Skip all pictures; return exactly the lines from the one containing "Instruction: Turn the" through the end of the data.
"""
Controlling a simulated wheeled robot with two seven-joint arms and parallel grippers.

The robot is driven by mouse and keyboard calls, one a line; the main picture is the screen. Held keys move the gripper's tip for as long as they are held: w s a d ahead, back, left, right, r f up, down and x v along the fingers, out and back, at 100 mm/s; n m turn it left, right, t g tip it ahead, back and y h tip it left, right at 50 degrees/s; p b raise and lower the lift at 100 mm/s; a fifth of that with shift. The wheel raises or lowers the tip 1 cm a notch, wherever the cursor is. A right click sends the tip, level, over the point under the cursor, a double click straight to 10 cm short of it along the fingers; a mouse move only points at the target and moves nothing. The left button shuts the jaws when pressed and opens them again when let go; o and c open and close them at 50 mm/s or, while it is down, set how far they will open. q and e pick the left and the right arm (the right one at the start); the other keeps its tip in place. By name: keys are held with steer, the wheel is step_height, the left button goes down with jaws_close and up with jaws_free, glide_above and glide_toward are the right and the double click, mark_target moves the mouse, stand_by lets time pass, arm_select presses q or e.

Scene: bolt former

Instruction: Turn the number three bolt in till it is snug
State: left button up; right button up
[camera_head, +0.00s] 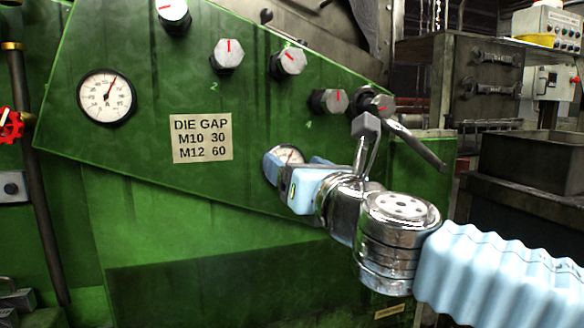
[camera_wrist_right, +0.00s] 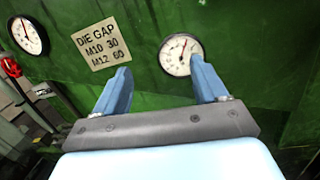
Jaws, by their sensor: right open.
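The number three bolt (camera_head: 288,62) is a grey hex head with a red mark, third from the left in the sloping row on the green panel. A digit 2 sits below the bolt (camera_head: 226,55) to its left, and a 4 below the bolt (camera_head: 329,101) to its right. The number three bolt is not in the wrist view. My right gripper (camera_head: 292,168) is below the row, in front of the lower gauge, apart from the bolt. In the right wrist view its two blue fingers (camera_wrist_right: 165,88) are spread with nothing between them. My left gripper is out of view.
A dark bar (camera_head: 415,145) slants down right from the row's right end. The lower gauge (camera_wrist_right: 180,55) is close beyond my right fingers. A larger gauge (camera_head: 107,97) and a DIE GAP plate (camera_head: 202,138) are left. Wrenches (camera_head: 496,60) hang at the back right.

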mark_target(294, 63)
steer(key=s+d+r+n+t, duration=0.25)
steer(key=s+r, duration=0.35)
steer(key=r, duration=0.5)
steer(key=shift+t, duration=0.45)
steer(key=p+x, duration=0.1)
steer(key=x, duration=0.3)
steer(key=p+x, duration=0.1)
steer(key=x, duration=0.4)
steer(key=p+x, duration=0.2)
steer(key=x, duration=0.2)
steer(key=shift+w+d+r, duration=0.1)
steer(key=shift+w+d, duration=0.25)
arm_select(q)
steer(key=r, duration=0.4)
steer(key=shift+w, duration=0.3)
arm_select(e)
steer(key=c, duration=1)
"""
**THE SOLUTION:**
Instruction: Turn the number three bolt in till it is snug
State: left button up; right button up
[camera_head, +0.00s] 
[camera_wrist_right, +0.00s] 
Jaws, by their sensor: right open.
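The number three bolt (camera_head: 288,62) is a grey hex head with a red mark, third from the left in the sloping row on the green panel. A digit 2 sits below the bolt (camera_head: 226,55) to its left, and a 4 below the bolt (camera_head: 329,101) to its right. The number three bolt is not in the wrist view. My right gripper (camera_head: 292,168) is below the row, in front of the lower gauge, apart from the bolt. In the right wrist view its two blue fingers (camera_wrist_right: 165,88) are spread with nothing between them. My left gripper is out of view.
A dark bar (camera_head: 415,145) slants down right from the row's right end. The lower gauge (camera_wrist_right: 180,55) is close beyond my right fingers. A larger gauge (camera_head: 107,97) and a DIE GAP plate (camera_head: 202,138) are left. Wrenches (camera_head: 496,60) hang at the back right.

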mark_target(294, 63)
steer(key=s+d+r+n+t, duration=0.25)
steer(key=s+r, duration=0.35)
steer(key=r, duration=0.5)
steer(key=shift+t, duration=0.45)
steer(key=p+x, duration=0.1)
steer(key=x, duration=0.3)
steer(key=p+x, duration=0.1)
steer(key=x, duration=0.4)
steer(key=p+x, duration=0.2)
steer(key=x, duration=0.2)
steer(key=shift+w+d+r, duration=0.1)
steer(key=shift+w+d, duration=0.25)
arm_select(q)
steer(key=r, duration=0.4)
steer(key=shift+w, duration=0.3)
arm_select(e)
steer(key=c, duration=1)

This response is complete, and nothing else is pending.